Do Domestic Violence Restraining Orders Ever Really Work?
Renewing the violence against women act
Posted Jul 27, 2012
When it was passed by Congress in 1994, the Violence Against Women Act (VAWA) offered hope for women who were current and future victims of sexual assault, dating violence, domestic violence, and stalking, in the form of federal programs, grant monies to advocacy groups, and law enforcement support. The House version passed this May and the Senate is now in discussions on their version of the renewal of the bill.
Sexual, physical, and emotional assaults and the terrorizing of women is something every lawmaker says he or she is firmly against. Like being tough on crime, strong on defense, and supportive of most roads and bridge repair programs, every legislator likes to say the right things. Getting things done, in terms of speeding the glacial movement of this important bill through committee, is another matter completely. For dv advocates, law enforcement, and those dedicated to the safety and security rights for all women in this country, the short answer is: stay tuned.
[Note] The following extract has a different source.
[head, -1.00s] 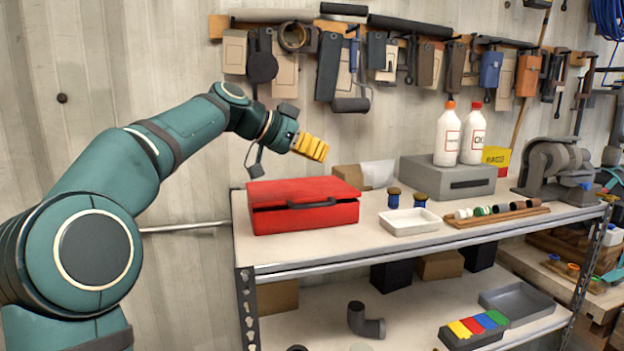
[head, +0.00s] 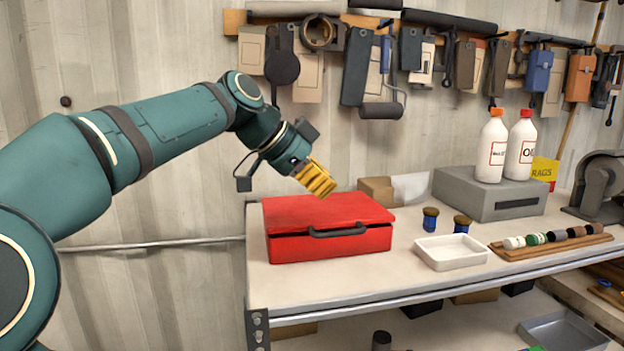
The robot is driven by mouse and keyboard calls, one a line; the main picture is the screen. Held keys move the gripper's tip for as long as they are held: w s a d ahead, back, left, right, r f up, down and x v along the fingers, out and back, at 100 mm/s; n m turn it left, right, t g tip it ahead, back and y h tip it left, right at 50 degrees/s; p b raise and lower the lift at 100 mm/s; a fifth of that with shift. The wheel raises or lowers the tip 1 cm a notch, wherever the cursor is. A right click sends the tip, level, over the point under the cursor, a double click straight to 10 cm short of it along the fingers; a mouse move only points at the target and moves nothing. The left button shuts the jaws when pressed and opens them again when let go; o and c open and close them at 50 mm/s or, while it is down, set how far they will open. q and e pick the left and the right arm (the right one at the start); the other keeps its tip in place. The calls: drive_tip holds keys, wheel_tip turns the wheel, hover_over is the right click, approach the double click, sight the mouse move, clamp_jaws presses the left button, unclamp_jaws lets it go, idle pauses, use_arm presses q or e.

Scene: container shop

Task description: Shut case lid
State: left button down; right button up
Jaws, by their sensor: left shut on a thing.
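The red case (head: 330,246) stands on the left part of the bench top, with its dark handle (head: 337,231) facing front. Its red lid (head: 310,211) lies almost flat over the base, and a thin dark gap shows under its front edge. My left gripper (head: 324,191) has yellow ribbed fingers that point down to the right, at the lid's rear edge in the picture. I cannot tell whether they touch the lid. The fingers are shut on something I cannot make out. My right gripper is not in view.
Right of the case are two blue-and-brown small items (head: 430,219), a white tray (head: 452,252) and a wooden rack (head: 552,246). A grey box (head: 488,194) bears two white bottles (head: 491,150). Tools hang on the wall. The bench front is clear.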

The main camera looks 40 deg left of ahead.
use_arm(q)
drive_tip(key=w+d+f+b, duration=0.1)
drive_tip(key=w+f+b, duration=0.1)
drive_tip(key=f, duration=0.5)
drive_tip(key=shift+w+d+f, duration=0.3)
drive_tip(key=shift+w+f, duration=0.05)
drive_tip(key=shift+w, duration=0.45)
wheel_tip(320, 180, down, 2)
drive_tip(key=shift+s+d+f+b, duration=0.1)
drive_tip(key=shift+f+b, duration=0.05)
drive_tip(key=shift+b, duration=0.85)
When it was signed by President Clinton, the VAWA legislation helped close a significant loophole for police, who had problems enforcing civil stay-away and restraining orders across state lines. If the bad guy in a woman’s life was served with an order of protection in Texas, and she moved to Iowa to get away from him, the city or county cops in the Iowa town where he showed up could not always arrest him unless he broke one of their state laws. (The sad and proven reality of domestic violence or stalking is that most victims are female and most suspects are male. There are always exceptions, of course, including same-sex domestic violence, but rarely are women the perpetrators of violence or stalking, so the arrest stats support the male pronoun as the offender.)
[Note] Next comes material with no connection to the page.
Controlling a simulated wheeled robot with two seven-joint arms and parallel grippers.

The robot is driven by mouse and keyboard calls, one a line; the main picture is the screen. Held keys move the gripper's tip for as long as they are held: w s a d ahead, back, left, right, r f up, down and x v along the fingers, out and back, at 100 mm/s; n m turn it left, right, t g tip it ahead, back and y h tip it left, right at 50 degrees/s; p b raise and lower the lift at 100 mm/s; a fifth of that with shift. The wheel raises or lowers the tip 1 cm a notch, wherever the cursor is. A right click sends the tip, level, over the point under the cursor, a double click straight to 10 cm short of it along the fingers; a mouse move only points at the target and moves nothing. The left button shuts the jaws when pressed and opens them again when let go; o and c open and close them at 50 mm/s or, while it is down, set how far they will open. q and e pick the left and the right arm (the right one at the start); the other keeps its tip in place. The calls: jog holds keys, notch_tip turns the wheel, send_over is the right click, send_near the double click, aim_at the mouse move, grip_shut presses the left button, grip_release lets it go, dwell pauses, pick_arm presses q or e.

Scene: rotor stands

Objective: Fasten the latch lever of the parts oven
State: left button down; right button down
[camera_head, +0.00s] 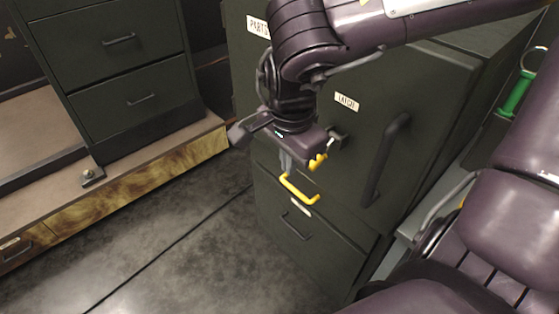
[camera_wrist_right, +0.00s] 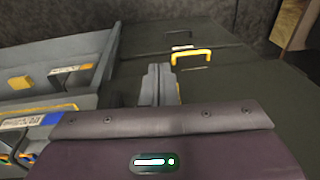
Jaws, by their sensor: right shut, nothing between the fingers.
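The parts oven (camera_head: 425,95) is a dark green cabinet with a long dark door handle (camera_head: 385,160) and a small latch label (camera_head: 346,102). Below that label a dark latch bracket (camera_head: 338,141) stands out from the front. A yellow piece (camera_head: 317,162) beside it looks like the lever's grip; my right gripper partly hides this area. My right gripper (camera_head: 286,163) is shut and empty, with grey fingers pointing down, just left of the yellow piece. Its fingers also show in the right wrist view (camera_wrist_right: 159,82). I cannot tell whether it touches the lever. My left gripper is out of view.
A yellow U-shaped handle (camera_head: 298,188) is just below the fingers; it also shows in the right wrist view (camera_wrist_right: 190,57). A dark drawer unit (camera_head: 115,65) on a wooden base is at left. A green-handled item (camera_head: 516,93) hangs at right.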

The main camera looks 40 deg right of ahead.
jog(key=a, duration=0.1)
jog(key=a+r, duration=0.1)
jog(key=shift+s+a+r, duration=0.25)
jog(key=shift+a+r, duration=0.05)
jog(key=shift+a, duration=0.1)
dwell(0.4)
Under VAWA, the concept of Temporary Restraining Order (TRO) enforcement was given state to state reciprocity, meaning a valid order filed and served in Ohio was enforceable in Maine, and everywhere else nationally. Once the local cops arrived on scene and verified that the order was in force, they could lock up the suspect for crossing state lines to harass, intimidate, threaten, stalk, or hurt the victim.
But just how effective are restraining orders in these highly-emotional, always-volatile situations, where a piece of official-looking paper is supposed to serve as a figurative bulletproof shield? Studies on the efficacy of TROs vary widely, with one suggesting they are effective in keeping victims safe about 85 percent of the time, while another report suggests a less optimistic 15 percent success rate. So let us split the difference and say that restraining orders work about half the time and the other half, they don’t. Why or why not?
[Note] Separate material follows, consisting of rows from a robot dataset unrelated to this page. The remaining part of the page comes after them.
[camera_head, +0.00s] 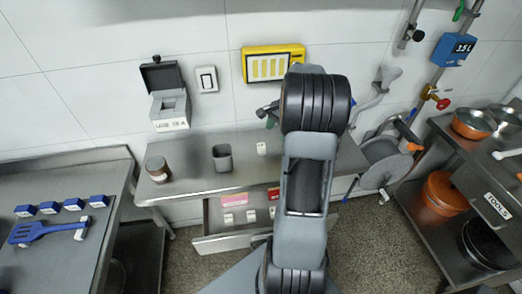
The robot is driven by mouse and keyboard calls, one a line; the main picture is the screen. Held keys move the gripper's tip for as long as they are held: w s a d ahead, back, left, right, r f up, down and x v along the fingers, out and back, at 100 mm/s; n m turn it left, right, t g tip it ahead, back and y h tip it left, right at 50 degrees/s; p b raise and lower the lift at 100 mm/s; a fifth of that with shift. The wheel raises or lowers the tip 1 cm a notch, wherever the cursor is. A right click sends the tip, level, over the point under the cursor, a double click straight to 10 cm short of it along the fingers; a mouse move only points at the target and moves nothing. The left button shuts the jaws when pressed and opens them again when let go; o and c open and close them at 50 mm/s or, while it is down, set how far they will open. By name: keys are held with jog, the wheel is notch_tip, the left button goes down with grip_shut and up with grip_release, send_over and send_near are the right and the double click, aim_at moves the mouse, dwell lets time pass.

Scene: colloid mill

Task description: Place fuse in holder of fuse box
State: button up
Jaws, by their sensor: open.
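The fuse box (171,106) is a grey wall box at the back left with its dark lid raised. A similar white piece (261,148) stands on the table top.
The steel table (200,185) holds a brown jar (157,169) and a grey cup (222,157). A yellow panel (273,64) and a white switch (206,79) are on the wall. A blue spatula (45,231) lies on the left bench. A shelf with pots stands right.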

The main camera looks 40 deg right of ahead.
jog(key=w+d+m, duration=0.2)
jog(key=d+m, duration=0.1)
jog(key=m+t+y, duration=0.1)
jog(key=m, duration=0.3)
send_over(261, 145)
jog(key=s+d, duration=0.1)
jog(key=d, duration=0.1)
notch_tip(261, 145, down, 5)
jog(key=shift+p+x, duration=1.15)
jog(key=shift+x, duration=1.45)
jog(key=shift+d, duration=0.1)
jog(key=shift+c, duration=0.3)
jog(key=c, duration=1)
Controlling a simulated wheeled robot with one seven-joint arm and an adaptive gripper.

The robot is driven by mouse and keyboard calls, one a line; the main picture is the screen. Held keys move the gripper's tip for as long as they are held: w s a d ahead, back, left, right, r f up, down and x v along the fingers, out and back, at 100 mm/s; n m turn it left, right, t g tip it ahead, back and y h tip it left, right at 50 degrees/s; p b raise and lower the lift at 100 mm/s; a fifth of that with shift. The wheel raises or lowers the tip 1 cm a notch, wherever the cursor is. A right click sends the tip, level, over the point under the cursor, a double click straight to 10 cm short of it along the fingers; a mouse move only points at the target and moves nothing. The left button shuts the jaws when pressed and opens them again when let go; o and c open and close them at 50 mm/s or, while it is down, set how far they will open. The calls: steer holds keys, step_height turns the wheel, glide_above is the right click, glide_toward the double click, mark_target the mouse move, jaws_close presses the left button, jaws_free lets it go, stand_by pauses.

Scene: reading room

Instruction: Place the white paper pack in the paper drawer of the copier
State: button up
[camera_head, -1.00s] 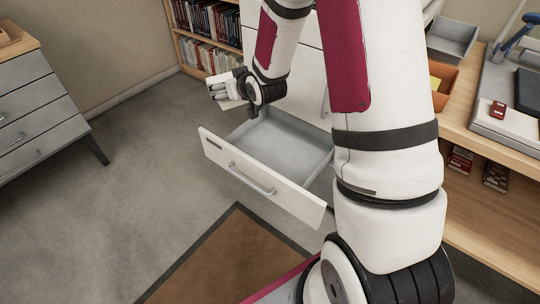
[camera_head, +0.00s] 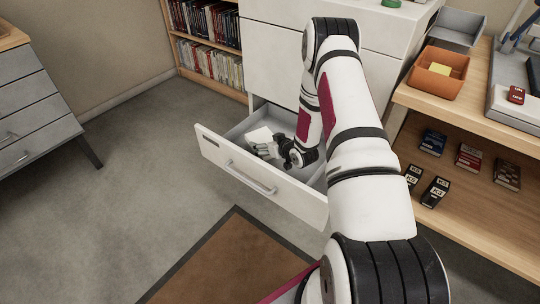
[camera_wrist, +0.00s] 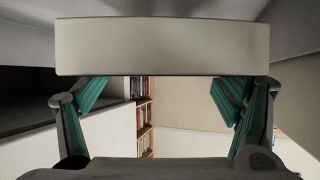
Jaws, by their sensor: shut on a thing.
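The white paper pack (camera_head: 260,137) is in my gripper (camera_head: 266,149), within the open paper drawer (camera_head: 289,199) as the head view shows it. In the wrist view, the pack (camera_wrist: 162,45) spans the top as a pale block, with the gripper's teal-padded fingers (camera_wrist: 160,88) at its two ends. The gripper is shut on the pack. Whether the pack touches the drawer floor cannot be told. The drawer is pulled out from the white copier body (camera_head: 270,62). My arm hides the drawer's right part.
A wooden desk (camera_head: 478,108) at the right carries an orange bin (camera_head: 437,80), with small boxes on its lower shelf. A bookshelf (camera_head: 206,50) stands behind at the left. A grey drawer cabinet (camera_head: 35,100) is at far left. The floor before the drawer holds a brown mat (camera_head: 225,265).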

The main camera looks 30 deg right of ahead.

Five things make the success of a domestic violence or stalking-related TRO problematic. (And here we can define “success” as the victim is either never contacted by the suspect, or is successfully arrested and prosecuted—both of which are not always guaranteed—without ever getting his chance to harm the victim.)
Problem One: Restraining orders work really well for good rule followers in general, and for those who fear the consequences of violating the order in particular. Sadly, most dv suspects have already proven they are not good rule followers and don’t always fear the police, arrest, jail, prison, or even death by their own hands or via the police. Someone who says, “If I can’t have you, no one else will,” and means it, is not often deterred by papers, even when they are handed to them through the screen of a patrol car or betwixt the bars at jail. (One of the most obvious signs that the guy is not going to follow the limitations of this restraining order is when we discover he didn’t abide by the TRO in his previous relationship.)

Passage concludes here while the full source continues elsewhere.